The insecurity that tortures an individual when he asks himself that question becomes magnified a thousandfold on the national scale. As in Mitzrayim, we become terrified at the possibility of being abandoned by the only One Who can help us. The One Who once promised to cherish us, but whose love we can’t always feel through our pain.
We can never know the mind of Hashem. We can only speculate, as so many of our Sages have done, about the reasons He subjected us to those horrific years of pain and oppression in that first, long-ago first exile. Just as we can only speculate about the suffering our people have endured in the ensuing centuries. But one thing we never need to ask ourselves is whether Hakadosh Boruch Hu still loves us.
In Mitzrayim, He “proved” His love through wonders and miracles that impacted not only the mightiest empire of the time, but also the entire civilized world. Our suffering as slaves was repaid and more than repaid in the unparalleled splendors of the Exodus, culminating in the greatest token of love of all: the giving of the Torah.
In the most magnificent and meaningful of ways, Hashem demonstrated that the bond was unbroken. More, that it is unbreakable.
And He has continued to demonstrate this all down the millennia, a truth discernable our very existence as a people as well as in our unprecedented contributions to world civilization. The hardships we’ve faced and continue to face keep us strong, united, and separate in holiness. There’s no need for insecurity when history itself keeps reminding us that we’re worthy of surviving. Worthy of carrying out our Divine mission in this world.

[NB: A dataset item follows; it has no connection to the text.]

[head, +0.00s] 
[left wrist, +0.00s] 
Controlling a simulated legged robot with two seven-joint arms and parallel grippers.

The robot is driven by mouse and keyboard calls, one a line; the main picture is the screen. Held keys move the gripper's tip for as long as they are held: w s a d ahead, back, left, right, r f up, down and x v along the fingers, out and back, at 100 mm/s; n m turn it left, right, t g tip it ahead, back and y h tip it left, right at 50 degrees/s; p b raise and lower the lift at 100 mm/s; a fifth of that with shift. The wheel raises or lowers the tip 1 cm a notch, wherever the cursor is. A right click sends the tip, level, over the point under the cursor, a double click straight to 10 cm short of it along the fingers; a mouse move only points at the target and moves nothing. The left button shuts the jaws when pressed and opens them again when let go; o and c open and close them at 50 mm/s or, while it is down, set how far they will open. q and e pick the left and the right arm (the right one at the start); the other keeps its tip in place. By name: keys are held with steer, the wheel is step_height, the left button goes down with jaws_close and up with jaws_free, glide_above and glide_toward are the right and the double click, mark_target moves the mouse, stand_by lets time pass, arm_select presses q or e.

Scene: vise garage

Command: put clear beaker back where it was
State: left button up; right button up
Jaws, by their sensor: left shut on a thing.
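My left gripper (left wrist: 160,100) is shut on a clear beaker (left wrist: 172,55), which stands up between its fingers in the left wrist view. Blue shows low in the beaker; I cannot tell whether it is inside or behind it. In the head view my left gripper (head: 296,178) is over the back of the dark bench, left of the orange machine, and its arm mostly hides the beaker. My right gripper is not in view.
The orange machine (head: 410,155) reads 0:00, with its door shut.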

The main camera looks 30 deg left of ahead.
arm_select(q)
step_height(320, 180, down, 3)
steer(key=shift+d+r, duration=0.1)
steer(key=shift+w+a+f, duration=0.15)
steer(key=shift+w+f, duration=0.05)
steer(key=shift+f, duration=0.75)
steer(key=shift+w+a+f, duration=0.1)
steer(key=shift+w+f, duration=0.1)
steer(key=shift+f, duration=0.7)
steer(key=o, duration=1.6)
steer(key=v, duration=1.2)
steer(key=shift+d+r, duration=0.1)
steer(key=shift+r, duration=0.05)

While we don’t know His reasons for our suffering, as we sit down to the Seder this year, we know something else. We embrace the same knowledge that our ancestors so joyously embraced back when the Pyramids were new: that there is a G-d, and that He chose us. A G-d Who cares for us with the most profound and unalterable love that we could possibly imagine… and beyond.
In that knowledge, may we all enjoy a chag kasher v’sameach!